The record in the present case does not deal with these questions at all since they were never reached due to the quashing of the sequestration. To the extent that the sequestration was quashed due to the fact that the fiduciaries held only bare legal title, such quashing was in error because the return of the duPont Company shows the stock was held by the executors, and because the complaint asserts sufficient facts to indicate a possible estate creditor interest which could have priority over the interest of the ultimate beneficiaries. The order vacating the sequestration must therefore be reversed.

We point out that the defendants, including the duPont Company, raised below and before us other grounds for the dismissal of the complaint, viz., (1) that sequestration is not available in an action of this nature; (2) that the Court of Chancery has no jurisdiction over the subject matter of this action, and (3) that under principles of comity, or forum non conveniens, the Court of Chancery should refuse to exercise jurisdiction even if it has it.

None of these questions are properly before us since they were not ruled upon by the Vice Chancellor. We accordingly express no opinion upon them. The parties are free to raise them anew upon the remand if that becomes necessary.

The judgment below is reversed and the cause remanded for further proceedings.

NOTES

[1] At the time of his death, Philo B. Yancey also owned General Motors stock, the certificates evidencing which were also in Delaware, but this stock, over the objection of plaintiff, has been transferred to the testamentary trusts.
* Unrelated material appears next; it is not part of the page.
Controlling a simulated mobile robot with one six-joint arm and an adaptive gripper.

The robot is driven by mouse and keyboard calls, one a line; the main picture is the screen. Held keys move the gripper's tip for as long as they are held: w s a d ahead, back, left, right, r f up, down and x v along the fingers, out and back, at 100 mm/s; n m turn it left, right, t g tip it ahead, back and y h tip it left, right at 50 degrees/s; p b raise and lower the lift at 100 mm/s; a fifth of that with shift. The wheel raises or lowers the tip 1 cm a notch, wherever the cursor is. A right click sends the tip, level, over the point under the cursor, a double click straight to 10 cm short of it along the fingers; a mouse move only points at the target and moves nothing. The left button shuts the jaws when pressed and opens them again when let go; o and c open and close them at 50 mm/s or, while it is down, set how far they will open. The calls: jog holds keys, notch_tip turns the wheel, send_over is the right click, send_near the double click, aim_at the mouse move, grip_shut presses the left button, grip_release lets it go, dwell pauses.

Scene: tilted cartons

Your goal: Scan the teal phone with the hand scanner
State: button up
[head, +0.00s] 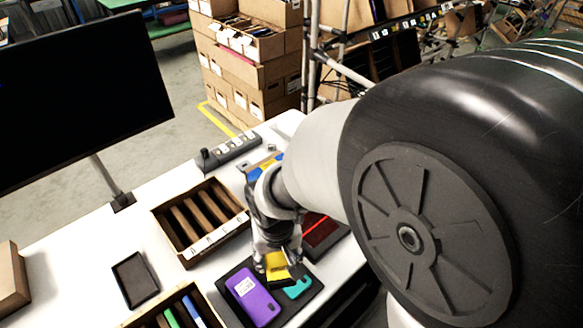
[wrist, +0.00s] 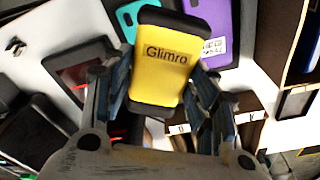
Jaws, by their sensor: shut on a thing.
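My gripper (head: 274,250) is shut on the hand scanner (head: 278,268), a yellow block with black ends. In the wrist view the scanner (wrist: 163,68) shows the lettering "Glimro" between the fingers (wrist: 160,100). The teal phone (head: 298,288) lies on a dark tray (head: 268,318), just right of and below the scanner. The scanner is held above the tray and hides part of the phone. In the wrist view the teal phone (wrist: 126,22) shows behind the scanner, partly covered. I see no code on its visible part.
A purple phone (head: 251,296) with a white label lies left of the teal one. A dark panel with a red line (head: 318,232) is behind the tray. Cardboard boxes with dividers (head: 161,214) and a black tablet (head: 135,279) stand left. A monitor (head: 85,95) rises at the back left.

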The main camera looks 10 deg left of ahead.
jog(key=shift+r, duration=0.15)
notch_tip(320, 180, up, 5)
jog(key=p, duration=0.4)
[2] The plaintiff alleges in his complaint that the stock was registered in the Estate and the names of the individuals as "Executors and Trustees" but, in fact, the names of the individuals appear solely as "Executors".

[3] No copy of Philo B. Yancey's will is in the record. Accordingly, the number of testamentary trusts and the respective interests of the beneficiaries is presently unknown.

[4] The duPont Company moved to dismiss the complaint on the grounds of lack of jurisdiction of the subject matter and comity. This motion was not brought on for argument and is not before us.